A three-judge panel will decide whether to confirm or reverse U.S. District Judge Robert J. Shelby's decision last December that upended the state's voter-approved Amendment 3 defining marriage as between a man and a woman. He ruled the law violates the due process and equal protection clauses of the 14th Amendment.
Shelby was the first federal judge to rule on a state's marriage law since the U.S. Supreme Court struck down part of the Defense of Marriage Act last summer in U.S. v. Windsor, a case that will likely be a focal point in Thursday's hearing. Utah appealed Shelby's decision and obtained a stay from the high court but not before about 1,300 same-sex couples were married in Utah.
Utah's case is a week ahead of a similar one in Oklahoma, which is scheduled for oral arguments in the 10th Circuit on April 17. The same three judges will hear both cases.

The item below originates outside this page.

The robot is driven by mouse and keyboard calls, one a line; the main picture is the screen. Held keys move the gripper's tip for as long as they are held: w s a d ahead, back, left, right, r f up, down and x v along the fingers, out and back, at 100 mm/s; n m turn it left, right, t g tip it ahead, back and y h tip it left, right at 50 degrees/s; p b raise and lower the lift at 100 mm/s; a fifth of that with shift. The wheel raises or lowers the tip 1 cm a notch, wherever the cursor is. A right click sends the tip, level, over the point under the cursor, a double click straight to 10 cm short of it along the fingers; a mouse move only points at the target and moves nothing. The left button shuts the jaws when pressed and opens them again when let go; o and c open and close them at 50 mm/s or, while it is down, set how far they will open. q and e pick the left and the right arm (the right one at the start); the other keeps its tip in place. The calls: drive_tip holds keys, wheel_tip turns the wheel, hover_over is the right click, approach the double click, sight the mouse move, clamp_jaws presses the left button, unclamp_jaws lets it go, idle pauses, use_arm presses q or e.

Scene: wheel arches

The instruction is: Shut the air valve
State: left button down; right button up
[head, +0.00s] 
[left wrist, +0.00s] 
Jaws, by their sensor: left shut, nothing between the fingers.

The 10th Circuit isn't expected to rule for several weeks. Both sides say the case appears headed for the Supreme Court regardless of the appeals court decision. The high court's stay on gay weddings in Utah would remain in place.
"We're preparing for the Supreme Court, even though we hope we could win at the 10th Circuit and it could stop there," said Utah Attorney General Sean Reyes, who plans to attend the hearing but not argue the case.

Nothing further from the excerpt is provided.